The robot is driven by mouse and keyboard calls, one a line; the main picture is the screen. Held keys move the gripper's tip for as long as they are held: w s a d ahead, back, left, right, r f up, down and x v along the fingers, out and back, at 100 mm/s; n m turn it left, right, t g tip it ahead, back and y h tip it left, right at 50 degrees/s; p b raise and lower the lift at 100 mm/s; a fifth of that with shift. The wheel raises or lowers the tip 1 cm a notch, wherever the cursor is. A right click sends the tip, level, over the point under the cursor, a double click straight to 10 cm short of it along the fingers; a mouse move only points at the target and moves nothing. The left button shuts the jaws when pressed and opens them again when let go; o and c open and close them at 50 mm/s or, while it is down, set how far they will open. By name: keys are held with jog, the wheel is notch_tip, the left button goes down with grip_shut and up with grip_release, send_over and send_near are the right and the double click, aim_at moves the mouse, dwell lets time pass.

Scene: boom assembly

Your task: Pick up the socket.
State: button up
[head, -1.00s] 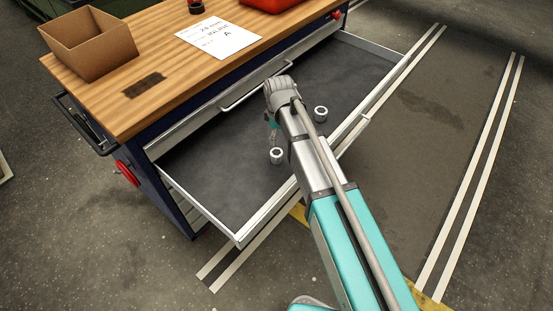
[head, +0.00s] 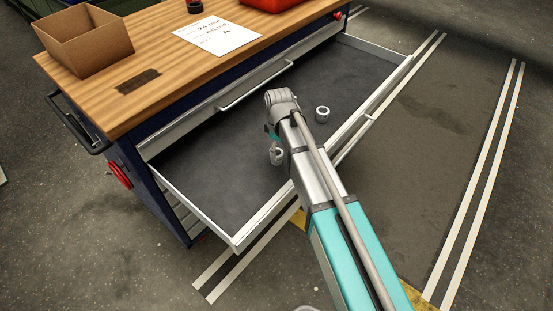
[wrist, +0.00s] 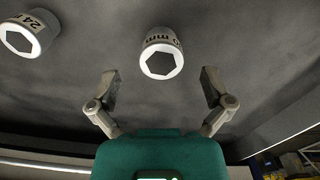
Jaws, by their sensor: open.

★ ★ ★ ★ ★

DIRECTIVE: Leave the images out and output the remaining material exactly as it stands.

SOLUTION BELOW:
The robot is driven by mouse and keyboard calls, one a line; the main picture is the screen. Held keys move the gripper's tip for as long as they are held: w s a d ahead, back, left, right, r f up, down and x v along the fingers, out and back, at 100 mm/s; n m turn it left, right, t g tip it ahead, back and y h tip it left, right at 50 degrees/s; p b raise and lower the lift at 100 mm/s; a fifth of that with shift. The wheel raises or lowers the tip 1 cm a notch, wherever the cursor is. A right click sends the tip, level, over the point under the cursor, a double click straight to 10 cm short of it along the fingers; a mouse move only points at the target and moves nothing. The left button shuts the jaws when pressed and opens them again when let go; o and c open and close them at 50 mm/s or, while it is down, set how far they will open. By name: keys are held with jog, the wheel is notch_tip, the left button goes down with grip_shut and up with grip_release, send_over and send_near are the right and the double click, aim_at moves the mouse, dwell lets time pass.

Scene: boom assembly

Your task: Pick up the socket.
State: button up
[head, -1.00s] 
[head, +0.00s] 
[wrist, +0.00s] 
Jaws, by their sensor: open.

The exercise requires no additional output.